The Post was taken on a tour of the building site in front of the main campus building.

The first site that we toured was the foundation for the new science labs that are being built where the hill in front of the school once stood.  Since it seems like quite a feat to remove an entire hill, we asked about the process that the construction team took to do such a thing and then construct a building.

The first step is to blast the hill with dynamite and clear all of the excess rocks and debris.  The next step involves laying the concrete foundation and constructing a steel skeleton to hold up the building.  The last steps of the project will include adding the exterior walls and windows as well as making the building watertight and furnishing the interior.

After describing the process that will be employed for the building out front, Mr. Mappa took The Post around the back of the campus, near Wildwood, and gave a tour of the building sites in the forest behind the school.  Massive clearings have been made to facilitate the operations of big construction vehicles like excavators, backhoes and cranes on what seems like mountains of stone, wood chips and gravel. The excess debris from the forest clearing will be where much of the raw materials like wood and stone will be reused into other parts of the new construction projects.  There are 80 trees that were cut down from the back being stored near the teacher’s parking lot for future use.

While seeing the construction out back was very interesting, we couldn’t help but be reminded of the blasting incident earlier in the year that occurred when a rock flew through the storage tent and made a dent in the concrete floor below.

When asked what improvements were made to increase safety after that incident took place, Mr. Mappa illuminated us to what the aftermath of that looked like and what steps were taken to make the process safer.

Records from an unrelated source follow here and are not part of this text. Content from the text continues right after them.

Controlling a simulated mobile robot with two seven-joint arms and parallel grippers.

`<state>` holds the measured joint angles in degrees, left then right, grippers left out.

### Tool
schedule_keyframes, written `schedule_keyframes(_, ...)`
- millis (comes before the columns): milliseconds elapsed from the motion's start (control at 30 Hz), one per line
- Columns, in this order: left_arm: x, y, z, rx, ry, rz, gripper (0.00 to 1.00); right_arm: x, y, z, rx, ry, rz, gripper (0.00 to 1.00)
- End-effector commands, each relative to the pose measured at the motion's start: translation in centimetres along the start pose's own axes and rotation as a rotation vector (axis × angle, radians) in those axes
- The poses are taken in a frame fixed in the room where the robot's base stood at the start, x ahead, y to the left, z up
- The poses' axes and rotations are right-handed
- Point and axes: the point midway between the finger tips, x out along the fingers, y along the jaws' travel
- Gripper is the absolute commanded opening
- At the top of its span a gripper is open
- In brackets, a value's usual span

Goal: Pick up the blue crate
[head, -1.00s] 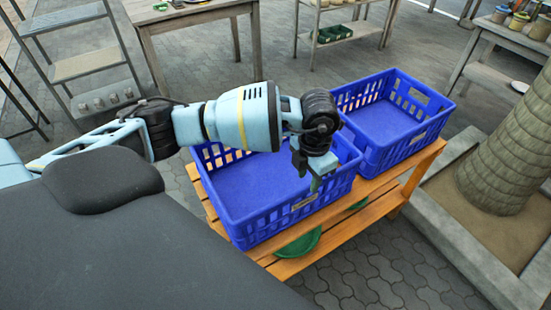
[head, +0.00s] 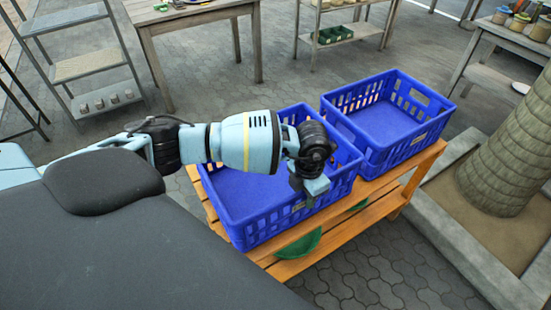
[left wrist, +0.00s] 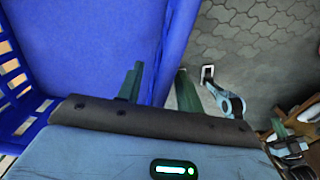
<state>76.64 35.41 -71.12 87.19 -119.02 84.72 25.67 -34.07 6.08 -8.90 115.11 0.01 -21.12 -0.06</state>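Two blue slatted crates stand side by side on a wooden bench. The nearer left crate (head: 240,200) is empty as far as I see; the right crate (head: 385,122) is also empty. My left gripper (head: 311,200) is at the near right wall of the left crate. In the left wrist view its two dark green fingers (left wrist: 158,88) are apart, one over the crate's inside, the other over its outer side. The blue crate wall (left wrist: 180,45) runs towards the gap between them. Light-blue and green parts at the right of that view look like my right gripper (left wrist: 284,140); its fingers are unclear.
A planter with a trunk (head: 505,160) stands to the right. Tables and a metal shelf (head: 85,65) stand behind. Paved floor (head: 370,280) is clear in front.

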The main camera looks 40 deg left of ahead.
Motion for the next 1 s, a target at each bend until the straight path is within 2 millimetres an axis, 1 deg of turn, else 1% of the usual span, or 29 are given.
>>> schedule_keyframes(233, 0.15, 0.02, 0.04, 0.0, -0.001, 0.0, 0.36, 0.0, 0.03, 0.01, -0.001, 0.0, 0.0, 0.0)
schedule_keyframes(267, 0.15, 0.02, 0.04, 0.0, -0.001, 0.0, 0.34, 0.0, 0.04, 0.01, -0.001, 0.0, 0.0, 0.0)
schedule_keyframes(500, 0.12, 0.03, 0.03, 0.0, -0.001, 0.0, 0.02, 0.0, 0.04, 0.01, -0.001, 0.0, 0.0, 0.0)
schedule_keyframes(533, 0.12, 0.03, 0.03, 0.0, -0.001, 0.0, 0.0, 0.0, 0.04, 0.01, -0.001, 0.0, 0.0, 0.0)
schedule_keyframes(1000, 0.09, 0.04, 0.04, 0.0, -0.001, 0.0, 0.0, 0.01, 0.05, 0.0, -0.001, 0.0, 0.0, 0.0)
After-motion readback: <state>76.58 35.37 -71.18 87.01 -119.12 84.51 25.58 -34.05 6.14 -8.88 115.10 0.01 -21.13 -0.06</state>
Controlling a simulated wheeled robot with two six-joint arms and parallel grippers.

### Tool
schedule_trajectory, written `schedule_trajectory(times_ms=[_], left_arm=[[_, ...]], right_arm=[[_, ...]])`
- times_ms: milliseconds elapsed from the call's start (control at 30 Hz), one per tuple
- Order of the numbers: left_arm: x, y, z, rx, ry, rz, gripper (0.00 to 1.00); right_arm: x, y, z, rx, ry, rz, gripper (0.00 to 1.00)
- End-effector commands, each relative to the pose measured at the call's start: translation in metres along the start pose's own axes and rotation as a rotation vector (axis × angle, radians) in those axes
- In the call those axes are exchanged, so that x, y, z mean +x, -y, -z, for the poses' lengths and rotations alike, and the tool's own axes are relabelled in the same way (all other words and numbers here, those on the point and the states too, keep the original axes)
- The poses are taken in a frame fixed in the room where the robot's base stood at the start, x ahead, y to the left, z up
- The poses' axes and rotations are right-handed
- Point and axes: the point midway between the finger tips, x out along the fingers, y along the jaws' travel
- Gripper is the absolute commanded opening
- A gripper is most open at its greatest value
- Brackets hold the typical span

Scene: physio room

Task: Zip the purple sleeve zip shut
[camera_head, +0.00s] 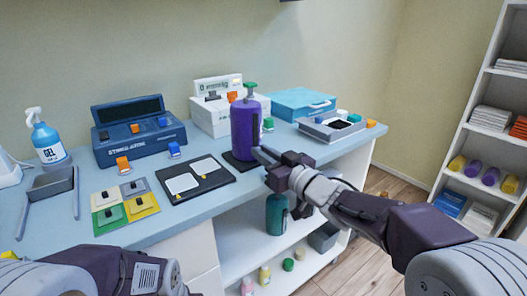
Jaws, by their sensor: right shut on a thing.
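My right gripper (262,158) comes in from the right and is at the sleeve's lower right side. It is shut on the zip there; its fingers hide the pull, and how far the zip is closed cannot be made out. My left arm shows at the bottom left, but its gripper is out of view.
Left of the sleeve lie a black tray with two white pads (203,174), a colored tile board (124,207) and a blue device case (138,135). Behind stand a white box (209,118) and blue case (298,103). A grey tray (331,131) is at right.

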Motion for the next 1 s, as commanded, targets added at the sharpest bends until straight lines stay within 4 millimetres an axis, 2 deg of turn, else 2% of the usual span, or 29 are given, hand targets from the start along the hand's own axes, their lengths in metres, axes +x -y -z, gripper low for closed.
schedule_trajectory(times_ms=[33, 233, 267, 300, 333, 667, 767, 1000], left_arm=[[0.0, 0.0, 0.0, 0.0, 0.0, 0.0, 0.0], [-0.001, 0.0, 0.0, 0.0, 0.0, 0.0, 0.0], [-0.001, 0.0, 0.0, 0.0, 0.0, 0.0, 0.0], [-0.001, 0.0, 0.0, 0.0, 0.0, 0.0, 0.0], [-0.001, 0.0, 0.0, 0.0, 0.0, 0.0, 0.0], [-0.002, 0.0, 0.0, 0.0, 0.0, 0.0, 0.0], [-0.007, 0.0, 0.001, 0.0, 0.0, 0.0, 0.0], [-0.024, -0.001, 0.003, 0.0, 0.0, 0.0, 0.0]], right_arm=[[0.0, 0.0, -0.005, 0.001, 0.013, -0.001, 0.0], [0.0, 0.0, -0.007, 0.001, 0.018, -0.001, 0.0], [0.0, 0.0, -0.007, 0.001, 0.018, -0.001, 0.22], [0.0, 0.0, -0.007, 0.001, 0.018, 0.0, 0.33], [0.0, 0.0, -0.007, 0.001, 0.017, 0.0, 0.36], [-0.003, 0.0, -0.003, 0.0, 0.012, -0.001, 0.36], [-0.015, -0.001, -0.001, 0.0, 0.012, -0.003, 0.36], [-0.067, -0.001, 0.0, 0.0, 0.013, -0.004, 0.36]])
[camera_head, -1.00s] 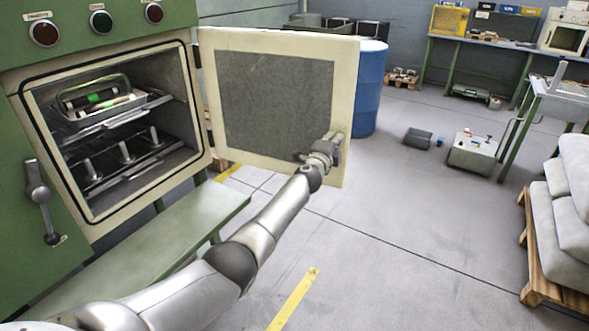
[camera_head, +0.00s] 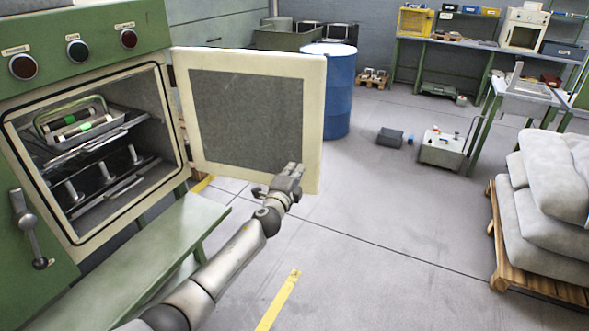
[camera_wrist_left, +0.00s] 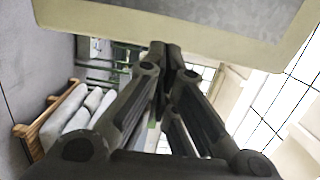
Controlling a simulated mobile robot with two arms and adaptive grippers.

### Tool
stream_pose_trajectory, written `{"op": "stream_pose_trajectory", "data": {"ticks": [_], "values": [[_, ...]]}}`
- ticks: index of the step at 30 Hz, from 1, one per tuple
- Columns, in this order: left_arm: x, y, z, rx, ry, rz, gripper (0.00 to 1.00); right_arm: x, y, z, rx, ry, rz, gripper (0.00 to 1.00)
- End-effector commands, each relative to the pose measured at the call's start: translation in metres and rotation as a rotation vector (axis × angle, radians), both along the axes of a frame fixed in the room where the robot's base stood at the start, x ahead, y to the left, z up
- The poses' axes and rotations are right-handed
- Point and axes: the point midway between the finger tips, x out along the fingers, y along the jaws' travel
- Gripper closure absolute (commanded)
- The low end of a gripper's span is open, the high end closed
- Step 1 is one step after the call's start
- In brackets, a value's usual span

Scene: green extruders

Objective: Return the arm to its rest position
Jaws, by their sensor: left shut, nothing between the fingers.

“There were about 10 meetings between Turner, the blasting company, subcontractors and other blasting companies to review what had happened, we reviewed what were the factors that caused it and how we could better prevent it from happening again.  We also tripled the amount of blasting mats used so it could hold down debris better.”

It seems that blasting is a very work-intensive and it’s a dangerous process so it is reassuring to know that all steps are being taken to make it as safe as possible.

Turner claims to be on pace for finishing the project in time, but the summer is set to be a busy one.  The two months when campus will be empty will be the most efficient working months and they will need to be since the rest of the school is set to be ready by Fall 2019, but with the team and operations that we witnessed, that should be more than possible.

“There’s never a dull moment out here,” said Mr. Mappa.

While the process is undoubtedly satisfying for those working on it, it should also be just as exciting to watch from the perspective of the future students, teachers and administrators.  Hardly anyone has the chance to watch their new school be built before their very eyes and this opportunity is one that we all can appreciate.